What they are saying in Kansas City

Fans in Kansas City are awaiting the start of the first game of the ALDS between the Royals and Angels, but what are the media saying there? A quick look:

At the Kansas City Star, Vahe Gregorian defends Royals Manager Ned Yost, who has been criticized by fans because they feel he is a bad game manager. Gregorian writes:

"Some suggest that the Royals overcame not only the A’s but Yost to do so, just as some believe the Royals are in this position despite Yost.

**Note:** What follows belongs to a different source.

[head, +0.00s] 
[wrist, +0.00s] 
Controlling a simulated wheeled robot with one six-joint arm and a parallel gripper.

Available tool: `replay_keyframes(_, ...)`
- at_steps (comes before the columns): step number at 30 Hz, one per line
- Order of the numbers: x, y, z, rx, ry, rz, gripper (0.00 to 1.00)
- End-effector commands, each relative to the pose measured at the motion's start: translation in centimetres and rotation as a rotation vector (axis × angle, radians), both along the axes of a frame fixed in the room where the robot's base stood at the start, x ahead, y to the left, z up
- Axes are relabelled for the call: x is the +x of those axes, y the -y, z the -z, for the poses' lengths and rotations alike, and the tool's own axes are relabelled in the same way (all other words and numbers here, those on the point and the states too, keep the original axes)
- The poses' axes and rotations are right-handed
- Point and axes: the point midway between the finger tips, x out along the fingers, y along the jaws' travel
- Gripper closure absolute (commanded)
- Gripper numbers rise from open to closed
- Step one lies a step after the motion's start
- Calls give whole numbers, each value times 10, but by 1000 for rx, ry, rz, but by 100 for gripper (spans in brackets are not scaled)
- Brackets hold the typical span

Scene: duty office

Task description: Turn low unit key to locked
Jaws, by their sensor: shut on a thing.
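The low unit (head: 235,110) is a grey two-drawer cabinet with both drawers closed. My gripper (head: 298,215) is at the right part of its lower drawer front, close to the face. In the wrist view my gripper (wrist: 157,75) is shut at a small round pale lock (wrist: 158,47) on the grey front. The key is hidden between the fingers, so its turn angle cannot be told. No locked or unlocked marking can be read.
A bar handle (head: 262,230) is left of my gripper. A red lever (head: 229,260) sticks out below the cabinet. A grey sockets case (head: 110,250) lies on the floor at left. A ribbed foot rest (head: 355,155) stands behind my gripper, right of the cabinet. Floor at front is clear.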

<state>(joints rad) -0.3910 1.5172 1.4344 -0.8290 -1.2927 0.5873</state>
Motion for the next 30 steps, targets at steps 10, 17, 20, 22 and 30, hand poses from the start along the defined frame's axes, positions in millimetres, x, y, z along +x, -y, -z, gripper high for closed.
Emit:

"Neither, though, is true.

"Yost, to be sure, is an imperfect manager, which is a fine match for what general manager Dayton Moore calls ‘not a perfect baseball team.’

"But he’s certainly no dope, even if it’s become sport to suggest that....

"He helped set an upbeat tone in the clubhouse, protecting his players for the most part but challenging them and chiding them in an important and overlooked way when this season was on the brink of crumbling."

Lee Judge writes about what the Royals need to do to win in the playoffs. It basically boils down to this:

--Throw strikes and get ahead in the count.

--Play good defense.

--Try to have more than a one-run lead.

That is some really insightful stuff there.

On the Royals message board at, fans are coming up with ways to beat the Angels. Including: "When was the last time the Angels played a game they had to win? I believe the Royals are razor sharp right now, having played game after game after game that mattered. This train is rolling now and the Angels are going to get caught by surprise. Royals in 4, celebrating at the K on Monday."

So, basically, big shock here, fans in KC think their team will win. Fans here think the Angels will. Who is right? We will find out soon.

Angels get papal praise on social media

The Angels' postseason run hasn't even started but already there's good news.

The Guardian tweeted, “I believe in angels, says Pope Francis — and they help you make right decisions."

Good news for Mike Scioscia. The pope was probably not referring to the baseball team, but it can’t hurt.